Yes, that's it. My home directory is mounted on the mail server (so
that it can read my .forward file). But I installed spamassassin as
root on my local Linux box (which has a local filesystem for / ) and
that is why the mail server could not find /usr/bin/spamassassin. The
mail server has its own / filesystem and spamassassin is not installed
there. I have asked my sysadmin to install it. In the meantime, I can
work around this (I bet) by putting spamassassin in my home directory
and changing my .procmailrc file to use a pathname to the copy in my
home directory.
Using Evolution filters to call spamassassin does not work as well
because then the mail headers do not get updated. The best I can do
with Evolution filters is to sort the mail into a separate "Spam"

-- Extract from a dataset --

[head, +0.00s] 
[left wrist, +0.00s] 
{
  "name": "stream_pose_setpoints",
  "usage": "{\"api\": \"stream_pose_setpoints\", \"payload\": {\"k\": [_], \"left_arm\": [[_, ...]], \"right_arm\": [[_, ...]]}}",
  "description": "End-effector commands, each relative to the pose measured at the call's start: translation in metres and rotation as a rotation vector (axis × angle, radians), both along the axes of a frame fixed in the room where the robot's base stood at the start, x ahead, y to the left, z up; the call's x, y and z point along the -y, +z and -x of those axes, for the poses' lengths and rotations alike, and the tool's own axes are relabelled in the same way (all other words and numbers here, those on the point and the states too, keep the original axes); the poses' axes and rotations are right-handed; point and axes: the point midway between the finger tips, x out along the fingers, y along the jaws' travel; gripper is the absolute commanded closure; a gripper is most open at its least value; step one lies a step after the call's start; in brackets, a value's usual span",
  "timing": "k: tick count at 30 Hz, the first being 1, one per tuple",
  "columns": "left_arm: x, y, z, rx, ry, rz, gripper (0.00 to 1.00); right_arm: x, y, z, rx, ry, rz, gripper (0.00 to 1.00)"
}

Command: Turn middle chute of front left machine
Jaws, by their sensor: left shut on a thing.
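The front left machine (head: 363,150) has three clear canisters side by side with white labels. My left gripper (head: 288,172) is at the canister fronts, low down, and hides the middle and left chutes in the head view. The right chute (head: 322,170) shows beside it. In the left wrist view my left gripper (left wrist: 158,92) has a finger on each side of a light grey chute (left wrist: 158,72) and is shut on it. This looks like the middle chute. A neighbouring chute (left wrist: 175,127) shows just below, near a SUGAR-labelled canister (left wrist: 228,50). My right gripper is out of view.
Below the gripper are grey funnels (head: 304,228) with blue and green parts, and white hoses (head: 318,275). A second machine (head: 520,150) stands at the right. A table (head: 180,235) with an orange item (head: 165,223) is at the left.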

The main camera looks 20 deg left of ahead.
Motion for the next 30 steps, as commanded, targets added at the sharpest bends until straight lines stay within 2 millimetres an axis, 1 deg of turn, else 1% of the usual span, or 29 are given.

folder. This is still useful, but I would be missing the extra headers
that spamassassin adds that gives the "score" and the specific reasons
why an email message was classified as spam.
Thanks for your help!
Jack V.
On Wed, 2003-03-12 at 15:00, guenther wrote:
> cheerio,
>
> > Here's what I know about mail getting to my machine. Mail to our
> > company ("SandCraft") is delivered to one machine for the entire
> > company. (Each person has their own mailbox file, of course.) All the
> > mail is stored in one directory on the mail server machine. I can
> > access my mail using IMAP from my local Linux machine in my cube or I
> > can access it directly using a Unix path that is automounted over NFS.
> > The pathname is something like /net/blah-blah-blah/mail/veenstra.
>
> Looks like that local mail server is the mail-exchanger for your domain
> (running an SMTP server) or uses fetchmail to get the mail to your local
> net.
>
> Both, the SMTP server and fetchmail, normally respect a .forward file,
> if it finds it in the users home directory -- that means /home has to be
> mounted on that machine.
>
> I suspect, you don't know about that, do you? ;-)
>
> Furthermore I suspect, your home directory isn't at the local machine in
> your cubicle, but on a server mounted locally.
>
>
> > With the .forward file I mentioned above (that explicitly forwards the
> > mail to "cat" and "spamassassin" in addition to procmail), I can see
> > that the .forward file is invoked when Evolution fetches mail using
> > IMAP, but is not invoked when Evolution fetches mail directly from the
> > NFS-mounted file.
>
> > That's about the extent of my knowledge. Somehow, using IMAP in
> > Evolution causes the .forward file to be invoked. (Another possibility
> > that I just thought of is that the mail got delivered while I was
> > experimenting with this and that the .forward file was invoked by the
> > software on the mail server when the mail first arrived. Maybe
> > Evolution had nothing to do with it.)
>
> I seriously doubt, Evo evaluates the .forward file -- thats a task for
> the MTA (mail transport agent), not the MUA (mail user agent).
>
> The MUA (just a complicated, techie acronym for a mail client ;-)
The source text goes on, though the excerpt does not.